In dem nur rund 15 Minuten dauernden Gerichtstermin wurde verkündet, dass Pell ab 5. März kommenden Jahres zu den Missbrauchsvorwürfen Stellung nehmen muss. Zu der auf vier Wochen angesetzten Anhörung werden rund 50 Zeugen erwartet, wie die australische Presseagentur AAP berichtete. Am Ende soll ein Untersuchungsrichter entscheiden, ob die Beweise gegen den 76-Jährigen für einen Prozess ausreichen. Unter den Zeugen werden auch frühere Chorknaben sein.

Pell hat alle Vorwürfe abgestritten. Pells Anwalt Robert Richter sagte am Freitag, er werde beweisen, dass einige der Vorwürfe "unmöglich" wahr sein könnten. Er bezog sich dabei auf die Anschuldigung, einige der mutmaßlichen Taten seien in der Kathedrale von Melbourne verübt worden. Vor dem Richter sagte sein Anwalt der Zeitung "Guardian" zufolge, die Ankläger wollten "furchtbar viele Zeugen aufrufen, und sie müssen wissen, warum sie so viele brauchen".

Der im australischen Ballarat geborene Pell ist der ranghöchste katholische Geistliche weltweit, der wegen Vorwürfen von sexuellem Missbrauch vor Gericht steht.
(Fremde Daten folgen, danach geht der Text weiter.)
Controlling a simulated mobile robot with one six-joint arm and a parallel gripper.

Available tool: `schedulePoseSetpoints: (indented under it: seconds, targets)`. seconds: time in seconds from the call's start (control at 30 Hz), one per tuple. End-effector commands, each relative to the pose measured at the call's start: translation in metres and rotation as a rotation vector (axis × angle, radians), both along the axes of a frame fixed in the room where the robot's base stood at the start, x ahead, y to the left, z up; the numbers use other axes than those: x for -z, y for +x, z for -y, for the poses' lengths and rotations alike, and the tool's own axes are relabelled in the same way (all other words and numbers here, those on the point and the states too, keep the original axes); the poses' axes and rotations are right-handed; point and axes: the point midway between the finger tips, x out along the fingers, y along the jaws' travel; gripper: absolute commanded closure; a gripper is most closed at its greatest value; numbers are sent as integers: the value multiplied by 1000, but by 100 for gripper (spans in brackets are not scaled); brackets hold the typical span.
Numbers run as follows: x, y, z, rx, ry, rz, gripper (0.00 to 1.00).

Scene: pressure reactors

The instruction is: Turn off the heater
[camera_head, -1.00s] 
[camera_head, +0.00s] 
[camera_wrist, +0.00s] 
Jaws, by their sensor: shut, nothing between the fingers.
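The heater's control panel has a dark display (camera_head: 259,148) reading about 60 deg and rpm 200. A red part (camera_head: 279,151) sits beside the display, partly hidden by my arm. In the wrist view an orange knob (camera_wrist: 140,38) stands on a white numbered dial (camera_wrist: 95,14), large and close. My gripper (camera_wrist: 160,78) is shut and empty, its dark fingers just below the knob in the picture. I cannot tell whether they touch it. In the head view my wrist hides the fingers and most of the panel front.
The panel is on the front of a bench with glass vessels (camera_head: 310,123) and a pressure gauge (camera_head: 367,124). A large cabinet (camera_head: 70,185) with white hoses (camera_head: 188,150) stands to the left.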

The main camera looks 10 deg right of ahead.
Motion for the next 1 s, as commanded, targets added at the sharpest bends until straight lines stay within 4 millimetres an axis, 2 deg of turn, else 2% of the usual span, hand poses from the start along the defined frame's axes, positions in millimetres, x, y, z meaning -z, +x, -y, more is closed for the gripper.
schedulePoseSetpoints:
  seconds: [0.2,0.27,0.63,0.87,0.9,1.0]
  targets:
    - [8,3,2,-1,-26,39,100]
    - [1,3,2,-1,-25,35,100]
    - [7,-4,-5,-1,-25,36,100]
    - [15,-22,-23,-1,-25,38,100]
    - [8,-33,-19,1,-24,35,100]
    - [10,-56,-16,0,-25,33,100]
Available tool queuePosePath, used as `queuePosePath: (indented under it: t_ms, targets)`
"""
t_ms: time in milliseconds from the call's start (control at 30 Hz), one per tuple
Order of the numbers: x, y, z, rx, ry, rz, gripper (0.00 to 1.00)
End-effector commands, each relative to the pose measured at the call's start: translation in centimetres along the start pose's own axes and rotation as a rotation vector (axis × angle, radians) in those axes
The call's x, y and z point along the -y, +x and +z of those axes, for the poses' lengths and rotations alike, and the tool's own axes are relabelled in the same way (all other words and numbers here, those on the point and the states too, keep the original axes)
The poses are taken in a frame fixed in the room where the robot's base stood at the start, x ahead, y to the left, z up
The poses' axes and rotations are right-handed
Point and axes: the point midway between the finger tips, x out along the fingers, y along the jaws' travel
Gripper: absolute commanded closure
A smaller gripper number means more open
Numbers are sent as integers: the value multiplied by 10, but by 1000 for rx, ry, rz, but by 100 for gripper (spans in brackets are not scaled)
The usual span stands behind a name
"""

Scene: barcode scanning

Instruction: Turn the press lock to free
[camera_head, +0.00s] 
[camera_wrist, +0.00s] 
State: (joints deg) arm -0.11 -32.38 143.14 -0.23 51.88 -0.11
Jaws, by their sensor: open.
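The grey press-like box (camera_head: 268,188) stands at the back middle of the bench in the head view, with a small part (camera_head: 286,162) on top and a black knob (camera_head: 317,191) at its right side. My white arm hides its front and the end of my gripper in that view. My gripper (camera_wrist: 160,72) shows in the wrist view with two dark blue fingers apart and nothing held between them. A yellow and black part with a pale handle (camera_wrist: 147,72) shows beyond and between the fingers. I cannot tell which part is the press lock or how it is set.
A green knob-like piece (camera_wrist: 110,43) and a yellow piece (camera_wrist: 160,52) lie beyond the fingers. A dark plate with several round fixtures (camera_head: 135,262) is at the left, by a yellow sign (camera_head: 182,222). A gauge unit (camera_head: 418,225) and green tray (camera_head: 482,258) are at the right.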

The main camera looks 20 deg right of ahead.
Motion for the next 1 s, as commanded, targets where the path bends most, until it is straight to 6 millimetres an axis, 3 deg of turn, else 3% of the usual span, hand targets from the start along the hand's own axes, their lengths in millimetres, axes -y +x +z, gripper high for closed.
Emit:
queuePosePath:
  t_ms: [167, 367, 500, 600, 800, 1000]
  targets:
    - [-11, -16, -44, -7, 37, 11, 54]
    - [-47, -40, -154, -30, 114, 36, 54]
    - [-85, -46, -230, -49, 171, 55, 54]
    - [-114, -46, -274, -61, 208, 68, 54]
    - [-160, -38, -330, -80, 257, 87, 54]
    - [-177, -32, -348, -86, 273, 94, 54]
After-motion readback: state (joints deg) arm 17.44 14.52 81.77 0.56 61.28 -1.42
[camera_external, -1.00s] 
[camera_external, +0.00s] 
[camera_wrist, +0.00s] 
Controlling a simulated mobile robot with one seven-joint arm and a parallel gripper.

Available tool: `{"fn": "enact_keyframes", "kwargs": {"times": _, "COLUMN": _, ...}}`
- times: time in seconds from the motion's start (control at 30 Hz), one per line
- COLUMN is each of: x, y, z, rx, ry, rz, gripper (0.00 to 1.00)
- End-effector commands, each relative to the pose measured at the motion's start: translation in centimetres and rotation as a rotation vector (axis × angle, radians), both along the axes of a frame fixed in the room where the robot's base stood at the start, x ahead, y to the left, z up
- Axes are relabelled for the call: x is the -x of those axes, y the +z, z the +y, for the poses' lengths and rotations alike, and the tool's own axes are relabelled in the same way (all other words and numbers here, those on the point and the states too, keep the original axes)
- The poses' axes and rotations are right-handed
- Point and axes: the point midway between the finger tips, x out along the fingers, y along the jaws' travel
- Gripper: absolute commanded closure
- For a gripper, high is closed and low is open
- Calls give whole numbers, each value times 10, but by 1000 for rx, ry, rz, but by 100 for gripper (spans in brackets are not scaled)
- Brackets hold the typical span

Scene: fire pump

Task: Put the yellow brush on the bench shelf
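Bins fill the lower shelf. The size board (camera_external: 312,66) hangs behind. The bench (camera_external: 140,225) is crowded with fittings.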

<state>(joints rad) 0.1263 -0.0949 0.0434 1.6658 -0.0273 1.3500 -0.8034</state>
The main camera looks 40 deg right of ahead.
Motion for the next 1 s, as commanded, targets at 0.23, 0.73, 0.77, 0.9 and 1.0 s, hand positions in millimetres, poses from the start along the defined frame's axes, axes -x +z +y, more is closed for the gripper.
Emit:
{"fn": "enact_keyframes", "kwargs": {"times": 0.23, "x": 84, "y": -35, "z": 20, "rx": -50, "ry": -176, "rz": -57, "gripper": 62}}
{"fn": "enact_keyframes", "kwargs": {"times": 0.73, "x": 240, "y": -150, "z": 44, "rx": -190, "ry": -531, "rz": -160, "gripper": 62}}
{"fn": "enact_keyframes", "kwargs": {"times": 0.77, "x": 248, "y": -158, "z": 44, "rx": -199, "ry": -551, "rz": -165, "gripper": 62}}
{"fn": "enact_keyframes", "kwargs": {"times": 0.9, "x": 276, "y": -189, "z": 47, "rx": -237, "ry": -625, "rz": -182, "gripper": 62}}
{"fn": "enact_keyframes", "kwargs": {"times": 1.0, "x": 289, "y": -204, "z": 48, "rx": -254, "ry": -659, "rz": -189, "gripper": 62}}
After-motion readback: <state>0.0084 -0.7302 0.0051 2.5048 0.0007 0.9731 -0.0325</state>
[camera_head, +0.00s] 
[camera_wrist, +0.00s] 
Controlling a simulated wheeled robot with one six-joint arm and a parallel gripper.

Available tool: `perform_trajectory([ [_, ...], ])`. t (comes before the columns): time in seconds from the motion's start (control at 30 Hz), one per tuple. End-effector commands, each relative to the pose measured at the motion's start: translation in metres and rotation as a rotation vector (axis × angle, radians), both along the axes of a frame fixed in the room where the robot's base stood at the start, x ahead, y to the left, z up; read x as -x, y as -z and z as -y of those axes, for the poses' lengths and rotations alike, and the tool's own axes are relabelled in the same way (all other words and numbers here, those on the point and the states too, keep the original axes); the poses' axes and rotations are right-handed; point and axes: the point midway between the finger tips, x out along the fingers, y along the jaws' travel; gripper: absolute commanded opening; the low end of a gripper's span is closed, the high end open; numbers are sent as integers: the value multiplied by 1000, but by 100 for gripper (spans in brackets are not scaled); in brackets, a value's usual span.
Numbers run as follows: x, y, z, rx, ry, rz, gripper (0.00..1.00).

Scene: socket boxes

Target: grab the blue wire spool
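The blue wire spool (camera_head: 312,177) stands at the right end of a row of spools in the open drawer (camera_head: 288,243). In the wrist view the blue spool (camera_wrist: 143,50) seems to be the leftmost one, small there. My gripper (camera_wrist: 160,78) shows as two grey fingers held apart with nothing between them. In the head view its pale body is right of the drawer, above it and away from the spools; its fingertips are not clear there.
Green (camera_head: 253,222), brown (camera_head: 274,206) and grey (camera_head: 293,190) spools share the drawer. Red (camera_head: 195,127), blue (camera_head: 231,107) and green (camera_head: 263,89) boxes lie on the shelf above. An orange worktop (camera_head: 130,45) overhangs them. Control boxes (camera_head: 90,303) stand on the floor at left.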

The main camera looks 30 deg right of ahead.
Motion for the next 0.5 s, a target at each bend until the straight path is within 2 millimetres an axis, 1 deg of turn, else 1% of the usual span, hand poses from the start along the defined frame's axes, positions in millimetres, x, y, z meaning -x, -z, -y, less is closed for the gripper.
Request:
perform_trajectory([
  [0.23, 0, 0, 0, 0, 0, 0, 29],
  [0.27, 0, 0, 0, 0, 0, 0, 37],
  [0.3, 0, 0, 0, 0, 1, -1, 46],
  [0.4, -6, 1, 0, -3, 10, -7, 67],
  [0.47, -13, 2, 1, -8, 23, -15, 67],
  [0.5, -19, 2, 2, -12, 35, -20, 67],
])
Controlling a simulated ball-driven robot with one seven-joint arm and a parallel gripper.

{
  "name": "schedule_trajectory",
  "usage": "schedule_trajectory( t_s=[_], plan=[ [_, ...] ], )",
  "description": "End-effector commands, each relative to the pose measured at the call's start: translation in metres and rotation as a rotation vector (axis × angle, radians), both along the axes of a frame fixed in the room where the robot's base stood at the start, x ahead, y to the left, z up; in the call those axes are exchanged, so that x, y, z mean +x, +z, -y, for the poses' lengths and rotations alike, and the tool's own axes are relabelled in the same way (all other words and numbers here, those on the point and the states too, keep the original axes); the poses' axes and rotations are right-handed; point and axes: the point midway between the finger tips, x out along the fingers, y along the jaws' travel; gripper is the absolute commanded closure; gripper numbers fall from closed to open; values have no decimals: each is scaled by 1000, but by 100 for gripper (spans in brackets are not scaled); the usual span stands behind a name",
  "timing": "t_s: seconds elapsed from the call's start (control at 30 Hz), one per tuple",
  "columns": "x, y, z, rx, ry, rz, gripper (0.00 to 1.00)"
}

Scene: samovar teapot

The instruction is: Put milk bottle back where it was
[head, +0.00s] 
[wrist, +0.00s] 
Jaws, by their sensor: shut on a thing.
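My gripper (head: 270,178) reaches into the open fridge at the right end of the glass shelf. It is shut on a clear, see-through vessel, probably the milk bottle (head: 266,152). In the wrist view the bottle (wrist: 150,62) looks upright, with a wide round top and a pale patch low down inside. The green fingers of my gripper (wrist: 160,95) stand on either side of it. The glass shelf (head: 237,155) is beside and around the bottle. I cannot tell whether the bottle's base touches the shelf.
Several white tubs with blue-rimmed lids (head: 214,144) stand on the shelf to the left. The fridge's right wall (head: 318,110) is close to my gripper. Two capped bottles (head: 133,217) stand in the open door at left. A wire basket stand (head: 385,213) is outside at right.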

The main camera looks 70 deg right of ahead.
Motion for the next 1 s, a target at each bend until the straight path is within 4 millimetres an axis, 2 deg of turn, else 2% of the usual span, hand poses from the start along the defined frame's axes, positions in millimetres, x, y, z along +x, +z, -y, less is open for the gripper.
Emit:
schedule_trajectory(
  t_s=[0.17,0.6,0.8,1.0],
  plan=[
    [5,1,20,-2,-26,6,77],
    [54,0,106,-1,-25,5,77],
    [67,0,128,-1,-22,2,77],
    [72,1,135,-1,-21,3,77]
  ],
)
Die australische Polizei hatte die Vorwürfe gegen ihn im Juni erhoben. Papst Franziskus, als dessen Vertrauter Pell gilt, hatte ihn auf eigenen Wunsch von seinen Pflichten im Vatikan freigestellt, damit er sich verteidigen kann. Pell ist die inoffizielle Nummer drei in der Hierarchie des Vatikans.

Seit 2013 untersucht in Australien eine mit großen Vollmachten ausgestattete unabhängige Kommission das Ausmaß von Kindesmissbrauch in katholischen Kirchen und Einrichtungen des Landes. Auch die Reaktion auf entsprechende Vorwürfe wird untersucht. Die Kommission will im Dezember einen Abschlussbericht vorlegen. (APA, red, 6.10.2017)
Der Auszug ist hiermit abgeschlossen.